At the IDB, monitoring is more than simply comparing what is implemented against what was planned. The qualitative data reported is useful in all stages of the project´s life cycle and is just as important as quantitative data for annual re-planning exercises, mid-term evaluations, and assessments of overall project achievements.

Qualitative information about a project’s execution provides the details and context that are key to understanding circumstances that could affect performance and results. The Bank monitors qualitative input about overall project management in six areas: (1) technical-sectoral, (2) organizational, (3) fiduciary, (4) public processes/actors, (5) laws and policies, and (6) other issues.

Monitoring qualitative information is also crucial to understanding the reasons behind schedule delays, cost overruns, or any lag in the achievement of results. Mapping the most recurrent reasons for delays or bottlenecks in implementation is helpful in formulating portfolio management strategies at both the individual project level and at the level of the whole portfolio of IDB projects.

In other cases, qualitative information may be pertinent to either reinforcing or driving a change in a project’s performance classification, which had been previously based primarily on quantitative data. This is because qualitative information can sometimes explain certain elements of a project that are otherwise not captured through quantitative data.

In sum, the combination of quantitative and qualitative data to evaluate project performance allows for a profound understanding of the operation. This in turn improves the accuracy of the project’s classification and facilitates more effective allocation of resources during supervision. Boxes 3.4, 3.5, and 3.6 feature projects in The Bahamas, Guyana and Uruguay that show how the PMR information has been crucial in getting projects back on track.

Box 3.4

THE BAHAMAS – Water + Sewerage Corporation (WSC) Support Program

The WSC Support Program: New Providence Water Supply and Sanitation Systems Upgrade” aims to improve the efficiency and quality of service provision of potable water, address immediate problems of sanitation in New Providence, and support the development of the Water and Sewerage Corporation of the Bahamas (WSC), a wholly owned Government organization, entrusted with managing, maintaining, distributing and developing the water resources of The Bahamas.

The $49 million project’s main component, which represents 60 percent of the loan resources, aims to reduce non-revenue water (NRW).
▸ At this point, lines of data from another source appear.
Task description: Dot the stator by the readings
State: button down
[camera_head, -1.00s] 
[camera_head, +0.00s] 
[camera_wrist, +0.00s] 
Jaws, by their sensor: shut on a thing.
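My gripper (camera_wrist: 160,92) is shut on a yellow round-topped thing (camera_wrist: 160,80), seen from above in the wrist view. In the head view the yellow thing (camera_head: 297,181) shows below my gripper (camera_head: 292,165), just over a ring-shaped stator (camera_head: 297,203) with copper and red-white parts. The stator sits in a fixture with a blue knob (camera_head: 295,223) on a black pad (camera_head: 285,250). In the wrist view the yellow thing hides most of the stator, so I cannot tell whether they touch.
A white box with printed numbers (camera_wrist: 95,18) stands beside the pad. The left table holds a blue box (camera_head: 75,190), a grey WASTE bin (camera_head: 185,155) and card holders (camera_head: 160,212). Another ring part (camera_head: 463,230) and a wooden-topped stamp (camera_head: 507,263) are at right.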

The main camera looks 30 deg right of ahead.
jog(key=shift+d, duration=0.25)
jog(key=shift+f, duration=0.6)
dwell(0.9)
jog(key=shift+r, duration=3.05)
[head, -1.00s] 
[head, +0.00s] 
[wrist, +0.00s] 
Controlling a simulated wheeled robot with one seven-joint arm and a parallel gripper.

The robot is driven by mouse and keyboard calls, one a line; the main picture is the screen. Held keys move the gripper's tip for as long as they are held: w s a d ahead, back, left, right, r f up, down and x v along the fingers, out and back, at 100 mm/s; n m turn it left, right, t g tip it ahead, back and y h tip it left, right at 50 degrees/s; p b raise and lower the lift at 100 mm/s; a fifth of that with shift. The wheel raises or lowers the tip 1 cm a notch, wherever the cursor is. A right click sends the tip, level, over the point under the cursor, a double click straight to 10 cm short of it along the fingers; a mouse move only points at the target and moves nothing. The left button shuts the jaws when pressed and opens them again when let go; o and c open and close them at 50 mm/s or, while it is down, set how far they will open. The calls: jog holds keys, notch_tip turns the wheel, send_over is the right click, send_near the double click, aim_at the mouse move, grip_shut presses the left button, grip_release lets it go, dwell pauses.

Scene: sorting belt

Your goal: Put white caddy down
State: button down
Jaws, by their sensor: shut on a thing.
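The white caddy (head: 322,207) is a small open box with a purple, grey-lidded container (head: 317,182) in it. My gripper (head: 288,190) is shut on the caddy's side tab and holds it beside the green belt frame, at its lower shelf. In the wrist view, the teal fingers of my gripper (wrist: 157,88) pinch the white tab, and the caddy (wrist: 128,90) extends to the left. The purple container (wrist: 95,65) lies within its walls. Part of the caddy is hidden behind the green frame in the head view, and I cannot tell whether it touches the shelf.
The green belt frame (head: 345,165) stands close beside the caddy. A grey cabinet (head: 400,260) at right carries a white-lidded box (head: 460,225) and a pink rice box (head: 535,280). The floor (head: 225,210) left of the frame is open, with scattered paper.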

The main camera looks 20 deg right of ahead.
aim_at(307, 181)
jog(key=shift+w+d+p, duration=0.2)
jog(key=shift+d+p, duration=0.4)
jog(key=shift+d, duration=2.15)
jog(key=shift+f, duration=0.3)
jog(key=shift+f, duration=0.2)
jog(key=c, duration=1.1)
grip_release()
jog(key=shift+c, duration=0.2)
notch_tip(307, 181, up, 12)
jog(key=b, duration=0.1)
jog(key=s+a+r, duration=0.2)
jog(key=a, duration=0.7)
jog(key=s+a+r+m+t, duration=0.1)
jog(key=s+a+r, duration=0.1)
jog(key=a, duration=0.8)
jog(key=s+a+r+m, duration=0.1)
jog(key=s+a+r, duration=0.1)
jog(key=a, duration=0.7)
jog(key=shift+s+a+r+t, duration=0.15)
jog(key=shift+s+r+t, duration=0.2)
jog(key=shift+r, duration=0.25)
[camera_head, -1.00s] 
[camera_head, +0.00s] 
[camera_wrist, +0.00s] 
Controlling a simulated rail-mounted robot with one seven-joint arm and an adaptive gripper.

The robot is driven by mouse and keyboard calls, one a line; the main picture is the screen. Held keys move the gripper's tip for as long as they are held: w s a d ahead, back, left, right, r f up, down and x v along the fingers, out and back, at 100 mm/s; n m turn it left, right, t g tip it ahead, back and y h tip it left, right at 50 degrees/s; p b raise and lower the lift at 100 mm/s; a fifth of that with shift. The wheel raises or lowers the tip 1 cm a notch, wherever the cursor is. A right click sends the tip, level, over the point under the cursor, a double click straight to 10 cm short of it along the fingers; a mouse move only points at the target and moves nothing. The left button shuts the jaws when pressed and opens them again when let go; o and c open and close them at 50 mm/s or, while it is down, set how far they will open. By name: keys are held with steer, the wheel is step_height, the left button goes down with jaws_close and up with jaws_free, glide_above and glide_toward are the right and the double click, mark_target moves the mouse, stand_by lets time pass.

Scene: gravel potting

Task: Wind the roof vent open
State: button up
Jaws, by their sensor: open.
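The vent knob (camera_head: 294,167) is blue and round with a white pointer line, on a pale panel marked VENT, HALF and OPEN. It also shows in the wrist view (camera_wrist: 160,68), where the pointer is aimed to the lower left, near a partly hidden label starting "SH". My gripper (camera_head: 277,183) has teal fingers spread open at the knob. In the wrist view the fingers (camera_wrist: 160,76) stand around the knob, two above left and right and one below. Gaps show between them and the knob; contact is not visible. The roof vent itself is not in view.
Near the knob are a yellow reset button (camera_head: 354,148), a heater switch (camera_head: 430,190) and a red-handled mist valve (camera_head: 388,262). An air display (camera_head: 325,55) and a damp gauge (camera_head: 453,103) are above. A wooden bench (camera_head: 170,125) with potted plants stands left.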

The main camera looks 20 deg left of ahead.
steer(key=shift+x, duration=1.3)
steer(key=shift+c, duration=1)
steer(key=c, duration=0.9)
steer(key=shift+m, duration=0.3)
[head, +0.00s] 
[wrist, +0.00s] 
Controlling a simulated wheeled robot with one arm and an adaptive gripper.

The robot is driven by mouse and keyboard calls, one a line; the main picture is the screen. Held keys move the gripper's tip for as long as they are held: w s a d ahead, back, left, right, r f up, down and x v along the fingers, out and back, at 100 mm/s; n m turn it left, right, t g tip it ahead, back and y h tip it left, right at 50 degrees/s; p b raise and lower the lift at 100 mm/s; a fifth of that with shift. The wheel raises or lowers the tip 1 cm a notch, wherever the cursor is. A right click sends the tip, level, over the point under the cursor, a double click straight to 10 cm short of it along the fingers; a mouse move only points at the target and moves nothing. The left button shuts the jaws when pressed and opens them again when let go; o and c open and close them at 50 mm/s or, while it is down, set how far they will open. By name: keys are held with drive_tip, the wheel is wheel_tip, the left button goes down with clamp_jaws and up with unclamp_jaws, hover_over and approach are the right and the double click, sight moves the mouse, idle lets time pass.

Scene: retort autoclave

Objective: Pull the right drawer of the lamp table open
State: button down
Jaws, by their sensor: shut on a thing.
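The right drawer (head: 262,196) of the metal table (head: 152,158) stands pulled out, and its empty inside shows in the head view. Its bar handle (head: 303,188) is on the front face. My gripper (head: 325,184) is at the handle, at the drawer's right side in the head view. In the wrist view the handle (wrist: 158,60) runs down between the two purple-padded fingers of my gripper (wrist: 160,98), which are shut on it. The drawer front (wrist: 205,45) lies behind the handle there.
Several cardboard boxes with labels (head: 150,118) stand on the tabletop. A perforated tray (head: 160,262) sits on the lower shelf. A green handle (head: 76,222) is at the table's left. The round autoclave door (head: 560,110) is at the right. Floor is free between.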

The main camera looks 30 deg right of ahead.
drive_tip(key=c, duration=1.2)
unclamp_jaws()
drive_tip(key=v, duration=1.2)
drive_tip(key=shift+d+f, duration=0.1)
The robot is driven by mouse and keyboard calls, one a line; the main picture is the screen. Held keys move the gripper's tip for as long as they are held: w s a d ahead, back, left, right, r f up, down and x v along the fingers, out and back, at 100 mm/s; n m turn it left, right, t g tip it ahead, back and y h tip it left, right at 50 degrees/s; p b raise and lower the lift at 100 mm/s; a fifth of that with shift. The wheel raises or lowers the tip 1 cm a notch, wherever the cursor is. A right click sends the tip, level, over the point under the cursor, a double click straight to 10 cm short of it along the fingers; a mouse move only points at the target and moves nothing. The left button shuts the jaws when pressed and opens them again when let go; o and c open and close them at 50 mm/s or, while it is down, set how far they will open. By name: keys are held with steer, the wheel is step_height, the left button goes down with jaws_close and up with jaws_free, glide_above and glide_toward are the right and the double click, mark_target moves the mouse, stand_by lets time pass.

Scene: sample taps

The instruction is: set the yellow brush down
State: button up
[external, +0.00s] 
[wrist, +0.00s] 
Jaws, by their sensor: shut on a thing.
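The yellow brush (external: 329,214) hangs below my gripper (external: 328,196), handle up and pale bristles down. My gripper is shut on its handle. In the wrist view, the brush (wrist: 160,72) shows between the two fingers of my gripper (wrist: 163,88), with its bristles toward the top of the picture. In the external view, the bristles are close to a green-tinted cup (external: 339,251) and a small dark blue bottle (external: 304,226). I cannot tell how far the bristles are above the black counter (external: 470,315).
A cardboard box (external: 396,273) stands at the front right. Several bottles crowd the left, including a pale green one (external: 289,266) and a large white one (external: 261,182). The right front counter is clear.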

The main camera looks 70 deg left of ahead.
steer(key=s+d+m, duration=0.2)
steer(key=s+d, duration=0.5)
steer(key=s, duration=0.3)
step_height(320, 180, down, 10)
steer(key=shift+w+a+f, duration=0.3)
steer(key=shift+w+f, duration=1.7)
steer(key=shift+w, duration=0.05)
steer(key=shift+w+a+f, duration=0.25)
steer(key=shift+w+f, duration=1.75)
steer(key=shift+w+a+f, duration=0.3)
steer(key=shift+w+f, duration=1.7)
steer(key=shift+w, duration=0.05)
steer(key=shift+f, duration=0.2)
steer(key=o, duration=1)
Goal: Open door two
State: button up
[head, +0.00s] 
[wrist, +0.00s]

In other words, water that is “lost” before it reaches the customer, either through leaks (physical losses) in the distribution network or through theft or metering inaccuracies (apparent losses). The corresponding indicator: Volume of NRW expressed as a daily average volume in Million Imperial Gallon (MIGd) was intended to decrease from the baseline of 5.5 MIGd to 2.5 MIGd over the life of the Project.

This PMR indicator is perhaps the most important in the project’s results matrix, and also the basis for the Performance Based Contract (PBC) financed by the IDB Loan. Under this PBC modality, the Contractor is paid for its services through a formula that is based on its outputs (70%) and results (30%). This contractual arrangement, which is only possible through project monitoring, allows for an alignment of interest between the Contractor and the WSC, and has proved a valuable mechanism. To date, the NRW is already below its established final target.

This confirms the importance of this indicator; NRW reduction is indeed a major contributor to the sustainability of WSC, not only in financial terms, but also its technical and environmental sustainability.

Reduction of NRW is an important contribution that improves the quality and sustainability of water services. The majority of IDB’s loans in this sector are advancing the objective of reducing non-revenue water. The modality of a performance-based-contract is not commonly used in the industry, nor in the majority of the Bank’s projects. The IDB is preparing a case study relating to such contracts, based on its work with WSC in Bahamas, and of the National Water Commission (NWC), the equivalent of WSC in Jamaica.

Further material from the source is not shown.